» **Goal**: Copy out all lines that carry the word "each".

» **Recorded information**:

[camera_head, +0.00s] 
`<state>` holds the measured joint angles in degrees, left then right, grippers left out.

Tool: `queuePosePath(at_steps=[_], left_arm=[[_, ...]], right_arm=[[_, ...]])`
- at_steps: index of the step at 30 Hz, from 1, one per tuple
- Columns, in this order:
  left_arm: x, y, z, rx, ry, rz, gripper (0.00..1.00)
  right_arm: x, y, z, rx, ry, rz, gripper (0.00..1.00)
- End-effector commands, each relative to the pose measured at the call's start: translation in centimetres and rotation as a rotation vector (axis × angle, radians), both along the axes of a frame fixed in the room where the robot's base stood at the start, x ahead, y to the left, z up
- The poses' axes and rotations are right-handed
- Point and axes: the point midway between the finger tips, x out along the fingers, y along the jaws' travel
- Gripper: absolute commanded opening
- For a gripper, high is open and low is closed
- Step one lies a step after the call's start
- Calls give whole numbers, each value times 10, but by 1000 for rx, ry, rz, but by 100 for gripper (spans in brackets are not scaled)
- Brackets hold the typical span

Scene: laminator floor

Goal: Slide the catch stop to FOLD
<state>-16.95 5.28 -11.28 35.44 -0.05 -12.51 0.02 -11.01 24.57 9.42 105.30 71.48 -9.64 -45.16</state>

» **Reply to the task**:
- End-effector commands, each relative to the pose measured at the call's start: translation in centimetres and rotation as a rotation vector (axis × angle, radians), both along the axes of a frame fixed in the room where the robot's base stood at the start, x ahead, y to the left, z up
- Calls give whole numbers, each value times 10, but by 1000 for rx, ry, rz, but by 100 for gripper (spans in brackets are not scaled)

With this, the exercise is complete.